┌─ INFORMATION SHOWN
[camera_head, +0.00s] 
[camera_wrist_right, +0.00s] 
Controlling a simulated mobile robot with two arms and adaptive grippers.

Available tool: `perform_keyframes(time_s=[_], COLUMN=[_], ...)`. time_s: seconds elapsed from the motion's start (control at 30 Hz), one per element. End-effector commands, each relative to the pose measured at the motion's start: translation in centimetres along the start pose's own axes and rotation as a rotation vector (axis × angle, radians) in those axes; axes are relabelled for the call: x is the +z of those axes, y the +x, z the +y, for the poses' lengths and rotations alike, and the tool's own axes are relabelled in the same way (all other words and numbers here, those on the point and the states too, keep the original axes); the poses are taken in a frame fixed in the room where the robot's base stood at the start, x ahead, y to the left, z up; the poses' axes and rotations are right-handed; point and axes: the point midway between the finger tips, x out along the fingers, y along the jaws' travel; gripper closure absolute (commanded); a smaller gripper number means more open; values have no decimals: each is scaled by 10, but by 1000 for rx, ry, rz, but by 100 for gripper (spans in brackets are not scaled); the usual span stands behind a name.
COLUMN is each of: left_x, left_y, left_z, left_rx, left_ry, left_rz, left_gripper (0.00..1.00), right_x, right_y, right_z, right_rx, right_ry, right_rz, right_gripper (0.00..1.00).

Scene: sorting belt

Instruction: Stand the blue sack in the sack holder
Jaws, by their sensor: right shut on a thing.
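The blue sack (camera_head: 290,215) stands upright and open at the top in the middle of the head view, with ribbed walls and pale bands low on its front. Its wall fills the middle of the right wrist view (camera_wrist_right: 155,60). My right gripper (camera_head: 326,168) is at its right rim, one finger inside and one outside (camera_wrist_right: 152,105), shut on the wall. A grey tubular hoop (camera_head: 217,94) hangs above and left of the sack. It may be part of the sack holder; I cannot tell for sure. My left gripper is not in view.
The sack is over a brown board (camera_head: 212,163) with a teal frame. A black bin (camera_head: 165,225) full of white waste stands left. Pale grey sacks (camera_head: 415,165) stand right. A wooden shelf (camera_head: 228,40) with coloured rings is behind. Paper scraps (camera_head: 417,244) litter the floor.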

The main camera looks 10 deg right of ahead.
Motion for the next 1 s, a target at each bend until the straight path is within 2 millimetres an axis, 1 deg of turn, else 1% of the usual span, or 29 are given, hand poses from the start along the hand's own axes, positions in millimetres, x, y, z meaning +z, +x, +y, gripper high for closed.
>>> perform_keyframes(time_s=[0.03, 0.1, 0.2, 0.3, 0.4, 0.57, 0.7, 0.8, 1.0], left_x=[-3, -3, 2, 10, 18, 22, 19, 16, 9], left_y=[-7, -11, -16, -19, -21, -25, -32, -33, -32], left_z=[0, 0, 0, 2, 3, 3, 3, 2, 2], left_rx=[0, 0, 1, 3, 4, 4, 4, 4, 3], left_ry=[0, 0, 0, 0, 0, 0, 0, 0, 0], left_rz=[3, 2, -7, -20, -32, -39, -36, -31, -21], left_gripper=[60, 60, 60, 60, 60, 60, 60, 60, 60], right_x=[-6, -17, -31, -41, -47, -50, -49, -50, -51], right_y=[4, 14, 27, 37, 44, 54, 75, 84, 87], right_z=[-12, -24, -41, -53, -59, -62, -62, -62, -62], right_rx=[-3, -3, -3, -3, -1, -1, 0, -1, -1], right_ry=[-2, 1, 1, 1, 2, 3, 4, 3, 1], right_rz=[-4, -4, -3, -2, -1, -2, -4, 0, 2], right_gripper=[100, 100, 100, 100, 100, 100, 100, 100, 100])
└─
TASK INSTRUCTIONS => Reproduce each line verbatim.

TASK SOLUTION =>
[camera_head, +0.00s] 
[camera_wrist_right, +0.00s] 
Controlling a simulated mobile robot with two arms and adaptive grippers.

Available tool: `perform_keyframes(time_s=[_], COLUMN=[_], ...)`. time_s: seconds elapsed from the motion's start (control at 30 Hz), one per element. End-effector commands, each relative to the pose measured at the motion's start: translation in centimetres along the start pose's own axes and rotation as a rotation vector (axis × angle, radians) in those axes; axes are relabelled for the call: x is the +z of those axes, y the +x, z the +y, for the poses' lengths and rotations alike, and the tool's own axes are relabelled in the same way (all other words and numbers here, those on the point and the states too, keep the original axes); the poses are taken in a frame fixed in the room where the robot's base stood at the start, x ahead, y to the left, z up; the poses' axes and rotations are right-handed; point and axes: the point midway between the finger tips, x out along the fingers, y along the jaws' travel; gripper closure absolute (commanded); a smaller gripper number means more open; values have no decimals: each is scaled by 10, but by 1000 for rx, ry, rz, but by 100 for gripper (spans in brackets are not scaled); the usual span stands behind a name.
COLUMN is each of: left_x, left_y, left_z, left_rx, left_ry, left_rz, left_gripper (0.00..1.00), right_x, right_y, right_z, right_rx, right_ry, right_rz, right_gripper (0.00..1.00).

Scene: sorting belt

Instruction: Stand the blue sack in the sack holder
Jaws, by their sensor: right shut on a thing.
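The blue sack (camera_head: 290,215) stands upright and open at the top in the middle of the head view, with ribbed walls and pale bands low on its front. Its wall fills the middle of the right wrist view (camera_wrist_right: 155,60). My right gripper (camera_head: 326,168) is at its right rim, one finger inside and one outside (camera_wrist_right: 152,105), shut on the wall. A grey tubular hoop (camera_head: 217,94) hangs above and left of the sack. It may be part of the sack holder; I cannot tell for sure. My left gripper is not in view.
The sack is over a brown board (camera_head: 212,163) with a teal frame. A black bin (camera_head: 165,225) full of white waste stands left. Pale grey sacks (camera_head: 415,165) stand right. A wooden shelf (camera_head: 228,40) with coloured rings is behind. Paper scraps (camera_head: 417,244) litter the floor.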

The main camera looks 10 deg right of ahead.
Motion for the next 1 s, a target at each bend until the straight path is within 2 millimetres an axis, 1 deg of turn, else 1% of the usual span, or 29 are given, hand poses from the start along the hand's own axes, positions in millimetres, x, y, z meaning +z, +x, +y, gripper high for closed.
>>> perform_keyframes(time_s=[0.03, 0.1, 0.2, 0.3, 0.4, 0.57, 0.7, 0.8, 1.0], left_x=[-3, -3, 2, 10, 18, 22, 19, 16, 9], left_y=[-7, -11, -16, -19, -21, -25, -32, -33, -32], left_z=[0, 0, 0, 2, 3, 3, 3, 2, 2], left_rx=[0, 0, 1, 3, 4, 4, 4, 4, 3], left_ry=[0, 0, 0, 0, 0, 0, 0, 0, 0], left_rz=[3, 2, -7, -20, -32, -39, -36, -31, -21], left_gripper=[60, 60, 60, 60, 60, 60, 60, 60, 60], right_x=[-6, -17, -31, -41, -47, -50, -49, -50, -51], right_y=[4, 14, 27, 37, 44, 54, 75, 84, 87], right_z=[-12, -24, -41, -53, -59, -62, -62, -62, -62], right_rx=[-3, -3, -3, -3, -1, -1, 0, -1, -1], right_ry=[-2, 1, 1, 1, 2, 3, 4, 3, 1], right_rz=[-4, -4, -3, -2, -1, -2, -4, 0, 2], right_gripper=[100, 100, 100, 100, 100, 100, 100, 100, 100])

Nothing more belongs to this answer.